You're also right that I mixed up the labels, of course to win twice after a seven you need a nine or higher on the second card, and the third card to be lower than the second card, not higher.

No, I assumed Aces were high.

In an attempt to salvage some credibility, here is a simple example of the principle I was defending. There is an urn with one white marble and two black ones. You have $1,000 and are allowed to bet on two draws from the urn. There is no replacement, once a ball is drawn it is discarded. The house pays $1.80 for each $1.00 bet if you win.

On your first bet you have 2 chances in 3 of winning if you bet on black. (2*$0.80 - 1*$1)/3 = $0.20 so this is a positive expected value bet. However, if you win the first bet the odds are even on the second bet, so you have a negative expectation and wouldn't bet. But if you lose the first bet you're guaranteed to win the second, so you would bet everything.

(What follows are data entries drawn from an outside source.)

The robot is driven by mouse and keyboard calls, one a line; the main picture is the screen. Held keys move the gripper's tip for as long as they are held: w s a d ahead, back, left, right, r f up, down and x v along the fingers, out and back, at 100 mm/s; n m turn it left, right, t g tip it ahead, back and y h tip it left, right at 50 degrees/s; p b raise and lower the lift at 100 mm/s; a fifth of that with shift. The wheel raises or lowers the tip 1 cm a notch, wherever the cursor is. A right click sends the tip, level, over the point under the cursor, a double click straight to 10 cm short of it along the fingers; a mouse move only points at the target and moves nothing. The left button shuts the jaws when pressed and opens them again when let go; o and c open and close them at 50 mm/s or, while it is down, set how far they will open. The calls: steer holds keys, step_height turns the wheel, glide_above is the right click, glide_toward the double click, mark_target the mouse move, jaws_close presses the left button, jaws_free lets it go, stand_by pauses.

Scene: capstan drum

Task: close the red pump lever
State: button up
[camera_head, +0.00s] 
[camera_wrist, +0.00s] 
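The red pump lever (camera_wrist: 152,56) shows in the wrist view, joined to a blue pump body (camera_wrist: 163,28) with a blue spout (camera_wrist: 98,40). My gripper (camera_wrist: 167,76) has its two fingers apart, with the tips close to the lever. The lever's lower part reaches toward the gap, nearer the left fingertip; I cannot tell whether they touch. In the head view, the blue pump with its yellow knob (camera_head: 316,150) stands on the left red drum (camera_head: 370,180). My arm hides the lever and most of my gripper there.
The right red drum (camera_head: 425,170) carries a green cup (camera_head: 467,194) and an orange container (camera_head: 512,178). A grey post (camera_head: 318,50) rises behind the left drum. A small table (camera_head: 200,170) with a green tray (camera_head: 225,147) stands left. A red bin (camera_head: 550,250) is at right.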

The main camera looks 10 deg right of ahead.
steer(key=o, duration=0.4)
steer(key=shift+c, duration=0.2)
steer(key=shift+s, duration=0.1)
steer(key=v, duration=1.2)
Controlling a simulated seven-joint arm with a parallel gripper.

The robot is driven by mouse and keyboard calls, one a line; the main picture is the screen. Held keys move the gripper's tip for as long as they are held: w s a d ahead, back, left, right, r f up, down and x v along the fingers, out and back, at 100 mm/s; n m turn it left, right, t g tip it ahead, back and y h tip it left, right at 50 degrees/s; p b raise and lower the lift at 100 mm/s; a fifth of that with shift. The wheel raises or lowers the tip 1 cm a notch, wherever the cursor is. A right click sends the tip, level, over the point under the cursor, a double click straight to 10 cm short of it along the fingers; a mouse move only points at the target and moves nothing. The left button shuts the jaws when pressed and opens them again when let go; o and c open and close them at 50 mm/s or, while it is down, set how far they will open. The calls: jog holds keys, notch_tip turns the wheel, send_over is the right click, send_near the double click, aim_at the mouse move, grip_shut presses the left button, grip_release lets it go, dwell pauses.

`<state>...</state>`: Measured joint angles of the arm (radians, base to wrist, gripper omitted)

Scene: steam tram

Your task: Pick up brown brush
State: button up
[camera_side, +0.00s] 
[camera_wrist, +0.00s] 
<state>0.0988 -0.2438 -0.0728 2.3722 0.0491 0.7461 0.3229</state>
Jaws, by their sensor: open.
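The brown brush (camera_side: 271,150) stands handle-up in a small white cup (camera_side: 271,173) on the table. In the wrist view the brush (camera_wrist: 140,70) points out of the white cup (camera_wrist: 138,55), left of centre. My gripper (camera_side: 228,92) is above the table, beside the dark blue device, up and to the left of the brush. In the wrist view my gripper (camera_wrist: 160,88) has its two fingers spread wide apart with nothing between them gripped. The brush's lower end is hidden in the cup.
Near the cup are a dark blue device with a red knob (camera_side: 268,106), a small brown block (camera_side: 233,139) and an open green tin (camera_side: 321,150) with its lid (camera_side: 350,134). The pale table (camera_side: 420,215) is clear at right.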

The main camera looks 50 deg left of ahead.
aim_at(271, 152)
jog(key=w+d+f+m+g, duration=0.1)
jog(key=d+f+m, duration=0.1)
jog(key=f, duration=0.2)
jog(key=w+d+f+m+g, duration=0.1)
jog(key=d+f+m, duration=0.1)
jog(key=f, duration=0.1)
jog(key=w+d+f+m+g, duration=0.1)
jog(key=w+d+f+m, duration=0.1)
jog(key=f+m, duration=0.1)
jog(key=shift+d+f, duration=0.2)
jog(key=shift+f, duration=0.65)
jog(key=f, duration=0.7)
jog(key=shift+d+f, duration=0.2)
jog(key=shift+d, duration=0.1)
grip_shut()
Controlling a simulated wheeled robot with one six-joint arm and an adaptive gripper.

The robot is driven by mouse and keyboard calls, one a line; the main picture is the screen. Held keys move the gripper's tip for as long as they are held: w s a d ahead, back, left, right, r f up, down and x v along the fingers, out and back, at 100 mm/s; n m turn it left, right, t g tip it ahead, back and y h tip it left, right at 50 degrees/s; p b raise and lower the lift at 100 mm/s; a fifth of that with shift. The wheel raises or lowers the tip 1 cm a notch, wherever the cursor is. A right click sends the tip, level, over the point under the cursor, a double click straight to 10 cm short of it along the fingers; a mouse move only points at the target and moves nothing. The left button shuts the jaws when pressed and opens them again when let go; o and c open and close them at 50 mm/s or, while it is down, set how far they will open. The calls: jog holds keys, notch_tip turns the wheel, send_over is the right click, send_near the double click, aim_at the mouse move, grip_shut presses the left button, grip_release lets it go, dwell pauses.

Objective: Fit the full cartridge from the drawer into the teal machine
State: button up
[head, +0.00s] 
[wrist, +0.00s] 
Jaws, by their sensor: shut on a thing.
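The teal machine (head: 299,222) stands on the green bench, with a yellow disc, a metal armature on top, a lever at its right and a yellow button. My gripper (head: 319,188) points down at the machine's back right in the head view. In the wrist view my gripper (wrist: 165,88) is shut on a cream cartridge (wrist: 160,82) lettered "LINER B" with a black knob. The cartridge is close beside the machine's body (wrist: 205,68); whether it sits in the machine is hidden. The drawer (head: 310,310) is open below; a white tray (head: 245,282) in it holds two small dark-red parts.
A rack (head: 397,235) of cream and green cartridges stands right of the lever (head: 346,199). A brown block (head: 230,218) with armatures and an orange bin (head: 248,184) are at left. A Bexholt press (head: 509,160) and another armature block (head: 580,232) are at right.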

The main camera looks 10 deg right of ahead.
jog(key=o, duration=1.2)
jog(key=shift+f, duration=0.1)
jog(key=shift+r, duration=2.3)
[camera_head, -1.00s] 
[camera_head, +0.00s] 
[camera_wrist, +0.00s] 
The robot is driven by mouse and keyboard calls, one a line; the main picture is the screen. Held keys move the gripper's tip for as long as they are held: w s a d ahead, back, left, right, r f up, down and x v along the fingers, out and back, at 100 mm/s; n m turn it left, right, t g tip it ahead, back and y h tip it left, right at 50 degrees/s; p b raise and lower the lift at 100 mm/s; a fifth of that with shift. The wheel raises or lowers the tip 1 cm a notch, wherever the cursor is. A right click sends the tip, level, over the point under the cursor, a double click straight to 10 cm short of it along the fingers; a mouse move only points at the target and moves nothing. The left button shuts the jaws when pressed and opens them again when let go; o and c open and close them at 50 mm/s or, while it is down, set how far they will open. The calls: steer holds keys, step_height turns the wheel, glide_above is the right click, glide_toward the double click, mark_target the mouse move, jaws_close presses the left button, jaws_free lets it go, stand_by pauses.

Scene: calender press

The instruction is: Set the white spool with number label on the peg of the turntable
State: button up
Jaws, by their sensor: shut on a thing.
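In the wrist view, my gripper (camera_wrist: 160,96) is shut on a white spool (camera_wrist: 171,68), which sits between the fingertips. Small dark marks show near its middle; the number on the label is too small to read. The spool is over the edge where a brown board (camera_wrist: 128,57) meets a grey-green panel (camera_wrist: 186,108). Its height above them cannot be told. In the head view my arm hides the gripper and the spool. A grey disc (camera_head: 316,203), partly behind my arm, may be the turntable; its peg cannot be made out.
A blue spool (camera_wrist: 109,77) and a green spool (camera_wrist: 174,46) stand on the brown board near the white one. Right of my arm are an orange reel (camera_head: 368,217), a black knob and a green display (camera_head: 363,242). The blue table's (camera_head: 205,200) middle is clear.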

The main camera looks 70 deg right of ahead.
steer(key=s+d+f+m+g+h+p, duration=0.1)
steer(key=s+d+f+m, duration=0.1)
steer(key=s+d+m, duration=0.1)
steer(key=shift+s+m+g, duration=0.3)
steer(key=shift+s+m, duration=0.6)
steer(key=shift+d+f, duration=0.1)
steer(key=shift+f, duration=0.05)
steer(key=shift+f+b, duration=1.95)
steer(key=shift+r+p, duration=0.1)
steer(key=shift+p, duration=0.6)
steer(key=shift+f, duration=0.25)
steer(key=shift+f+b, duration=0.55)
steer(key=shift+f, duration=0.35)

If you bet X on the first draw and lose, you end up with 1.8*(1,000 - X). If you win, you end up with 1,000 + 0.8*X. The first happens one time in three, for an expected value of 0.6*(1,000 - X) and the second happens two times out of three for an expected value of (2,000 + 1.6*X)/3. Add them together and you get (3,800 - 0.2*X)/3. So you should bet nothing on the first draw, despite the positive expected value.